A Career Dedicated To Impacting Lives, Evans Up For State HOF
Hardwood Legend Rob Evans Spent 50 Years Teaching Hoops, Life Lessons
DENTON - It would be an understatement to say a few people were seeking the services of Rob Evans in the late 1960s.
An All-American basketball player at Lubbock Christian and New Mexico State, Evans entertained contract offers from the ABA upstart Dallas Chaparrals, as well as the Colt 45s baseball team in Houston. The AFL's Oakland Raiders even sent a promising assistant coach named John Madden to Las Cruces, N.M., to convince Evans he could be a top-flight wide receiver.
Despite the urging of his mother, those professional contracts simply had no appeal to Evans. He had another focus that would change the course of his life, as well as hundreds of others over the next half century.
"It goes back to my high school coach Ralph Tasker," Evans said. "I saw the impact he had on young people. Not only his basketball players, but he taught five classes. The impact he had on all of those people, that's what I wanted to do. I wanted to impact young people's lives. That's why I got into coaching."
Evans immediately joined Lou Henson's coaching staff at New Mexico State and helped lead the Aggies to the Final Four in just his second season. Evans was a natural, and his zeal for the game caught the attention of others across the country.
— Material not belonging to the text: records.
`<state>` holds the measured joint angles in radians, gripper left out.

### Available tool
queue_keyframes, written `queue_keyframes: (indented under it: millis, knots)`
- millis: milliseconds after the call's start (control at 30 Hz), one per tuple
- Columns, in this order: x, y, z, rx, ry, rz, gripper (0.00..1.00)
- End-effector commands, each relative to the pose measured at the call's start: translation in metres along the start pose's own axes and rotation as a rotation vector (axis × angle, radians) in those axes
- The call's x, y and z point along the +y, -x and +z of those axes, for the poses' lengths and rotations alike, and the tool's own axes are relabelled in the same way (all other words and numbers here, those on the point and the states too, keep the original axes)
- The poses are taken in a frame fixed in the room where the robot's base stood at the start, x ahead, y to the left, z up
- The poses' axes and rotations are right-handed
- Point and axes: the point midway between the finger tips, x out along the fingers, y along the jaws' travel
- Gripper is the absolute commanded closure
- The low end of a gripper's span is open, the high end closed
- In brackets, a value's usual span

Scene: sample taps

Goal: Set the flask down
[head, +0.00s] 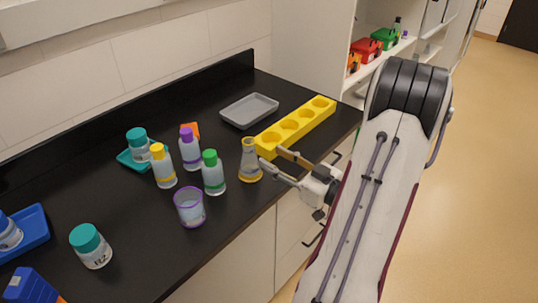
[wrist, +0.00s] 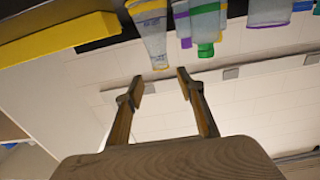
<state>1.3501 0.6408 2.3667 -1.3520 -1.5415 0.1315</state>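The flask (head: 250,163) is a clear conical vessel with yellow at its base. It stands upright on the black counter (head: 120,205), close to the left end of the yellow rack. My gripper (head: 271,157) is just right of the flask, with its two fingers spread and nothing between them. In the wrist view the flask (wrist: 152,32) appears upside down, beyond the fingertips of my gripper (wrist: 159,85). A gap shows between the flask and the fingers there. The far side of the flask is hidden.
The yellow rack (head: 297,125) with round holes and a grey tray (head: 249,110) lie behind. Left of the flask stand a green-capped bottle (head: 213,174), a purple-capped bottle (head: 189,150), a yellow-capped bottle (head: 162,167) and a purple-rimmed cup (head: 189,208). The counter's front edge is near.

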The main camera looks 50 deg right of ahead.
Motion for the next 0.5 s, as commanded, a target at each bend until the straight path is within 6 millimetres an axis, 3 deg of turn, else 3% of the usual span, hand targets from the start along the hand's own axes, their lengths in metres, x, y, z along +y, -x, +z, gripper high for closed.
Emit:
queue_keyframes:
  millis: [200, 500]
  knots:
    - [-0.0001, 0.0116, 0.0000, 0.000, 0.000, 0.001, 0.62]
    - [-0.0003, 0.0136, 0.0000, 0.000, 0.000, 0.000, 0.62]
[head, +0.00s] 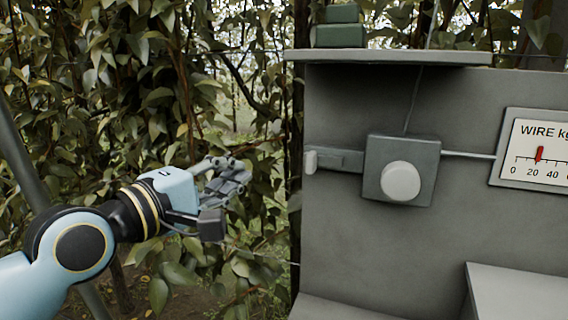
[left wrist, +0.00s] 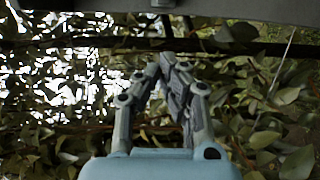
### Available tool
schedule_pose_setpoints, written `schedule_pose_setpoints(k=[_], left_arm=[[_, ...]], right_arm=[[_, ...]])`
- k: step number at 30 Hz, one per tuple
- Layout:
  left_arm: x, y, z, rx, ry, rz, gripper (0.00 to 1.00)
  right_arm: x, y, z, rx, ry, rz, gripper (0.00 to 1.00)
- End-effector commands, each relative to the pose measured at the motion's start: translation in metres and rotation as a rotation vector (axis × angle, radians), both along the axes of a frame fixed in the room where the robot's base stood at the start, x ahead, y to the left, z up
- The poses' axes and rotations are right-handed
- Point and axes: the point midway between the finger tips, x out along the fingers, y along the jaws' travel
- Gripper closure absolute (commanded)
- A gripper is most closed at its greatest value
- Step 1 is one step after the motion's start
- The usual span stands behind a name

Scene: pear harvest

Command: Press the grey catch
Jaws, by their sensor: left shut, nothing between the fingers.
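A square grey box (head: 372,190) is mounted on the upright grey panel, with a pale round knob (head: 401,181) on its front. A short grey bar (head: 342,160) runs left from the box to a pale upright tab (head: 311,160) at the panel's left edge. Which of these parts is the grey catch, I cannot tell for certain. My left gripper (head: 240,174) is shut and empty, left of the panel and apart from the tab in the picture. Its closed fingers (left wrist: 169,62) show in the left wrist view against leaves. My right gripper is not in view.
The grey panel (head: 350,240) has a shelf (head: 400,57) on top with green blocks (head: 340,36). A wire gauge (head: 538,150) with a red pointer sits at right. A grey ledge (head: 525,290) juts out below. Leafy branches (head: 90,120) surround my left arm.

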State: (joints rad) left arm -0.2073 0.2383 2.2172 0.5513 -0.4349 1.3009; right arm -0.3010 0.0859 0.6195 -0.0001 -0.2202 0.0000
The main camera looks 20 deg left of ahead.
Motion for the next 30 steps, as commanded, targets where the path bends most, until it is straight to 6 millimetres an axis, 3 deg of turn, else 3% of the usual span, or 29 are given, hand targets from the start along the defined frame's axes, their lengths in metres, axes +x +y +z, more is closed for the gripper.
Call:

In 1976, he joined Gerald Myers' staff at Texas Tech, where he would recruit a gritty point guard from Hobbs High School named Tony Benford. Together, they would lead the Red Raiders to a Southwest Conference title, and forever change the career path of Benford -the 1986 SWC Tournament MVP.
"Coach Evans has touched a lot of lives in his 40 or 50 years coaching," said Benford, who caught the coaching bug as well, and would later work for Evans at Arizona State. "He's been a tremendous representative of basketball in general, but the state of New Mexico especially. He's a legend."
Evans and another legend, Eddie Sutton, would team up with talented assistant Bill Self at Oklahoma State from 1990-92 before Evans finally got the call. He would become the first African-American head coach at the University of Mississippi.
`Ole Miss had only one NCAA Tournament berth to its name prior to Evans' arrival in 1992, and hadn't posted a winning record in SEC play in a decade. Evans led them to two NCAA Tournaments and the SEC West Division title in 1997 and 1998, and earned SEC and national coach of the year honors.
His success in Oxford, Miss., parlayed Evans into the head coaching job at powerhouse Arizona State in 1998. He led the Sun Devils to four postseason appearances in eight years at ASU, and sent numerous players to the NBA, including Ike Diogu and Eddie House.
While his time ran out at ASU in 2006, Evans had amassed 205 head coaching wins six postseason trips in 14 years as a head coach. Today, the accolades of a stellar career fill the walls of his office at North Texas, where he is the associate head coach and mentor to Benford, the head coach. He looks back at each artifact with the joy that he helped change the lives of hundreds of individuals.
"You use athletics to teach life lessons," Evans said. "Because you have to help them understand that at some point the ball is going to go flat."
Evans is no stranger to halls of fame. He's been inducted into the New Mexico State Athletics Hall of Fame, the Las Cruces Hall of Fame, and even his hometown Lea County Hall of Fame. New Mexico State even named Evans to their All-Time Basketball team.
Now Evans finds himself on the ballot of the New Mexico Sports Hall of Fame, a fitting reward for a man who dedicated his life to changing young lives. And this is where you, the reader, come into play.
Online voting is a component for entry into the hall, so take a minute to visit NMSHOF.com to cast a vote for Evans.
"Any time your peers, people you grew up with or people you played with, honor you, it's a special feeling," said Evans.